Moreover, Jetour, a PV brand launched in 2018 by Chery Commercial Vehicle, has so far sold roughly 178,000 new vehicles. The brand is said to roll out five new models next year, including the X70 Coupe, the X70M, the new X70S, the 2020 X90 and the 2020 X95.
In 2019, BYD saw its full-year auto sales slide 11.39% year on year with both NEV and oil-fueled vehicle businesses hit by decrease.
In the last month of 2019, BYD's new car sales tumbled 37.99% over the previous year to 43,179 units, representing decline for the sixth month in a row. With only 13,099 units sold in December, the NEV unit suffered a year-over-year plunge of up to 71.92%. Since the new NEV subsidy policy came into effect, BYD has not achieved growth in NEV monthly sales yet.
（Photo source: BYD)
Nevertheless, the growth in fuel-burning vehicle sales still remained positive in December thanks to the surge in sedan and SUV sales volume. As of December 2019, the automaker has been gaining increase in oil-fueled vehicle sales for four consecutive months.
It is evident that the continuous downturn in NEV sales was the major factor that led to the final annual sales decrease. However, all-electric PV sales still shot up 42.53% from a year earlier, a blooming force defying against the overall flagging trend.
JAC Motors said its full-year sales slid 8.91% from the previous year with both the PV and CV units posting decrease.

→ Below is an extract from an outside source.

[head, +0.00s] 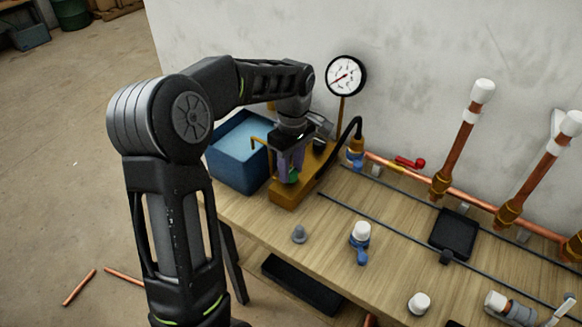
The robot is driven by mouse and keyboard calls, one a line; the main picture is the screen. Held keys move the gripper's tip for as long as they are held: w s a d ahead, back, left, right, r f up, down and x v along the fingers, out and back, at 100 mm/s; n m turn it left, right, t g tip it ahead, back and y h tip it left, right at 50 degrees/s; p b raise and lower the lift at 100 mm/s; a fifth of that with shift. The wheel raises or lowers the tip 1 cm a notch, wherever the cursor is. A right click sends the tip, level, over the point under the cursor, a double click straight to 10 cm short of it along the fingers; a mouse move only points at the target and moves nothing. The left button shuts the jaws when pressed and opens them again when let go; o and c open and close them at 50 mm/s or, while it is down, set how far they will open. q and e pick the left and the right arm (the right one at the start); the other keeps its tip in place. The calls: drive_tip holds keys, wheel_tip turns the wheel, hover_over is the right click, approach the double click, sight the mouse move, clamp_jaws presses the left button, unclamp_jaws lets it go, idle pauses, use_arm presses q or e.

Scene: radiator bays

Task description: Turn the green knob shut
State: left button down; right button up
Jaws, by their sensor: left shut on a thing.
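The green knob (294,177) sits low on the brass-coloured block (287,196) at the left end of the workbench. My left gripper (291,166) reaches down over it from above, with its purple-grey fingers shut around the knob. Much of the knob is hidden by the fingers. A pressure gauge (346,76) with a white face and red needle stands on a brass stem behind the block. My right gripper is not in view.
A blue water-filled tank (236,158) stands left of the block. A black hose (345,142) arches to its right. Copper pipes (457,150) rise along the wall.

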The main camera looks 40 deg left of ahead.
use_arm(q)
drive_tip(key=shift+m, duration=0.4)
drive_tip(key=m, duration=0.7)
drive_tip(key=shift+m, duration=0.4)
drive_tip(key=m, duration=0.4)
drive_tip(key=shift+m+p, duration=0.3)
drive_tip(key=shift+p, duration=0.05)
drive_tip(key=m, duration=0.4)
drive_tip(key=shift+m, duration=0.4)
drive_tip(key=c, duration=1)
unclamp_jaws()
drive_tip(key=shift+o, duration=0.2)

Of those, a total of 58,026 all-electric PVs were sold, a year-on-year drop of 8.87%.
During the last month of 2019, the Hefei-based automaker obtained a double-digit growth, the first-time and only increase for the second-half year. With sales surging 35.45%, the CV unit made a great contribution to the monthly increase. However, PV sales still dipped 16.68% over a year ago merely due to a 44.54% plunge in SUV sales.
（Photo source: JAC Motors)
Besides, annual export volume of JAC Motors slumped 39.39% to 45,320 units despite the almost unchanged performance in December.